Padilla's case, pending in US District Court here, highlights the murky intersection between the Bush administration's open-ended interrogation of enemy combatants to collect intelligence and the subsequent transfer of an enemy combatant who is also a US citizen to face punishment in the criminal-justice system.

Padilla is best known for allegedly plotting with Al Qaeda to detonate a radiological "dirty bomb" in a major US city. But when he was transferred from military custody to the civilian court system in January to face criminal charges, the dirty-bomb plot and other detailed information obtained by military interrogators was excluded from the indictment.

Instead, he is facing a more general charge that he engaged in a loosely-defined conspiracy by becoming a recruit to help wage a violent jihad. Padilla denies the charge.

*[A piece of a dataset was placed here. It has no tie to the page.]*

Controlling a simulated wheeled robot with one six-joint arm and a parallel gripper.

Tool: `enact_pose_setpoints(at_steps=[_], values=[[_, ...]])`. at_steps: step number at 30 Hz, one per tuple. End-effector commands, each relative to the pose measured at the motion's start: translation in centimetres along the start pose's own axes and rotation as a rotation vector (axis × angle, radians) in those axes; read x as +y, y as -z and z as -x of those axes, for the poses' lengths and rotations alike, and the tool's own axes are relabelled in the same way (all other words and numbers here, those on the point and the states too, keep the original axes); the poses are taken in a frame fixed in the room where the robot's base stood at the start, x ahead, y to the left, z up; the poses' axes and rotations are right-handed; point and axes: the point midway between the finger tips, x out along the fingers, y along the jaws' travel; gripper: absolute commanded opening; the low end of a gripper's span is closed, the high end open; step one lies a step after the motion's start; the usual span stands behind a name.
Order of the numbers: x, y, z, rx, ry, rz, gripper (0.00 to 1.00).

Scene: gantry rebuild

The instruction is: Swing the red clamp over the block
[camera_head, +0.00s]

Padilla's lawyers first made their torture allegations in court papers filed last month. They said military interrogators engaged in torture – including administering the mind-altering drug LSD – to try to force Padilla to reveal all he knew about Al Qaeda.

"He was assaulted, threatened with imminent death, and subjected to myriad other deprivations during his captivity at the Naval Brig," according to a legal motion filed by Acting Federal Public Defender Michael Caruso, one of Padilla's appointed lawyers. "He was drugged and subjected to cruel interrogations" using stress positions, forced hypothermia, and sleep deprivation, the brief says.

But the most painful and damaging tactic, the brief says, was extreme isolation in a windowless 9-by-7-foot cell. "Extended periods of solitary confinement are the most severe deprivation of liberty – short of the death penalty – that the government imposes," Mr. Caruso writes.

Padilla's lawyers are asking Judge Cooke to dismiss all charges against Padilla because of what they say amounts to outrageous government conduct.

Prosecutors dispute the charge. "The government in the strongest terms denies Padilla's allegations of torture – allegations made without support and without citing a shred of record evidence," writes Mr. Killinger.